Chegamos ao álbum mais recente do Emicida. Carregando nos ombros as expectativas do mercado musical brasileiro, AmarElo nasce com a tarefa de dar ao rap - ou ao movimento hip-hop - o encontro com outros gêneros musicais de maneira orgânica, organizada, sonoramente comercial e inédito. O encontro do rap com o samba já aconteceu em outros trabalhos do artista, então a pluralidade não estaria de fora. Confesso que quando ouvi o primeiro single "Eminência Parda" imaginei que teríamos mais um álbum que colocasse nossas dores no pacote de entretenimento das plataformas digitais. Obviamente que utilizar a arte, ainda mais a música, para expor a luta, visibilizar causas e tornar ferramenta de politização de pautas importantes é algo inquestionável. Para além das minhas expectativas, o que ficou claro e evidente era que teríamos na música variabilidade linguística e até mesmo internacional.

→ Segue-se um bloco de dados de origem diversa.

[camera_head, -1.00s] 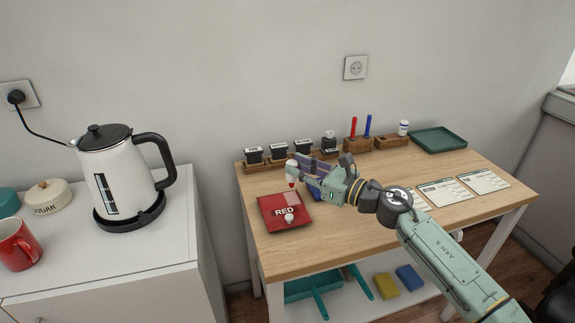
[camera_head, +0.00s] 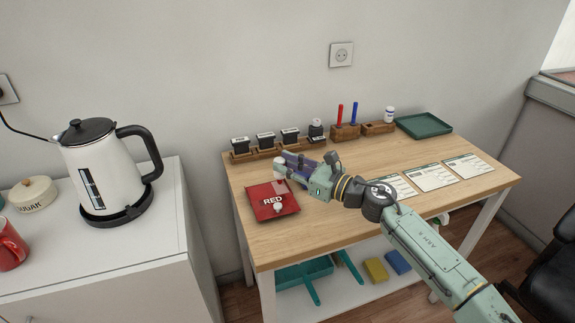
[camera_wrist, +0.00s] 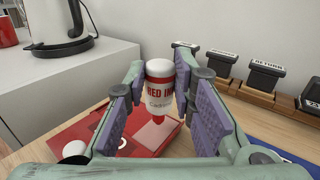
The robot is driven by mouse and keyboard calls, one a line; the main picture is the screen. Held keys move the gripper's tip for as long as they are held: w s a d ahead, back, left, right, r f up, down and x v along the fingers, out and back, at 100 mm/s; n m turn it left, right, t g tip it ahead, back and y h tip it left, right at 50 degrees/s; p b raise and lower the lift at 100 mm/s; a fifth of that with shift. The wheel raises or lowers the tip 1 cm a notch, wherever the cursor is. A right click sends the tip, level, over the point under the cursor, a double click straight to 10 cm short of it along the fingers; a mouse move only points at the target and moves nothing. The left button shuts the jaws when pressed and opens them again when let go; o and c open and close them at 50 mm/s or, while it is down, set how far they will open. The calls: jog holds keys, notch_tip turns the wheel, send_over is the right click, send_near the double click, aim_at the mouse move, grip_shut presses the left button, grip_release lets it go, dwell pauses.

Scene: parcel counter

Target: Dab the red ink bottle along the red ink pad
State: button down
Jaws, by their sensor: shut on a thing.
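My gripper (camera_wrist: 166,105) is shut on the red ink bottle (camera_wrist: 160,80), a white bottle with a red label and red lower end. It is held roughly upright, nozzle down. In the head view the bottle (camera_head: 279,168) is at the far edge of the red ink pad (camera_head: 258,207), with my gripper (camera_head: 283,168) reaching in from the right. The pad is a red square marked RED, with a white knob and a pale pink patch; it also shows in the wrist view (camera_wrist: 75,135). The nozzle is low over the pad near the pink patch; I cannot tell whether it touches.
Several black stamps stand in a wooden rack (camera_head: 264,153) behind the pad. A blue pad (camera_wrist: 285,150) is partly hidden beside my gripper. Paper cards (camera_head: 435,176) and a green tray (camera_head: 424,125) lie to the right. A kettle (camera_head: 105,170) stands on the left cabinet.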

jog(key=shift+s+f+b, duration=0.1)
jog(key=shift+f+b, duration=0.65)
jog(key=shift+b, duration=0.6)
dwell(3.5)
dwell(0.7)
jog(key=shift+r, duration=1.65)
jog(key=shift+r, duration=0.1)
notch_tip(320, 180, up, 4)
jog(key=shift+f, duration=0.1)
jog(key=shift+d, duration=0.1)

"Muriquinho piquinino, muriquinho piquinino
Purugunta aonde vai, purugunta aonde vai" - Dona Onete

Pretoguês é uma variação da língua portuguesa. Impossível não tocar no nome de Lélia Gonzalez - intelectual brasileira do ativismo preto no Brasil - que levou esse modo de falar para a academia e, na contemporaneidade, o autor Gabriel Nascimento. Papillon, participação internacional, nos desloca da bolha artística e abre espaço para que o mercado musical espere ainda mais nomes e sotaques diversos nos trabalhos contemporâneos. Ainda, chamo a atenção para o espaço cedido - ou convite realizado - a um rapper europeu.


"OK
Eram rancores abissais (mas)
Fiz a fé ecoar como catedrais
Sacro igual Torás, mato igual corais
Tubarão voraz de saberes orientais
Meu cântico fez do Atlântico um detalhe quântico
Busque-me nos temporais (vozes ancestrais)
Num se mede coragem em tempo de paz
Estilo Jesus 2.0 (carai, Jesus 2.0)
Caminho sobre as água da mágoa dos pangua
Que caga essas regra que me impuseram
Era um nada, hoje eu guardo o infinito
Me sinto tipo a invenção do zero
Não sou convencido (não), sou convincente
Aí, vê na rua o que as rima fizeram" - Emicida

A importância de trazer para o debate contemporâneo a palavra "parda" em conjunto com "eminência" abre um leque de possibilidades. Primeiro, quero falar sobre o colorismo, termo que utilizamos para situar o sujeito que ainda compreende ou já compreendeu seu lugar na miscigenação no Brasil. Temos pretinhos e pretinhas de vários tons de pele, e é importante essa consciência para chegarmos até a eminência. A palavra "eminente" foi utilizada em diversos momentos históricos, mas, nessa canção, conceituo como aquilo que está atrelado ao poder em ser, em estar e em preencher espaços que outrora não pertenciam aos de pele escura - seja lá o tom imposto. Como sinônimo, a palavra "eminência" tem: "importância" e "superioridade".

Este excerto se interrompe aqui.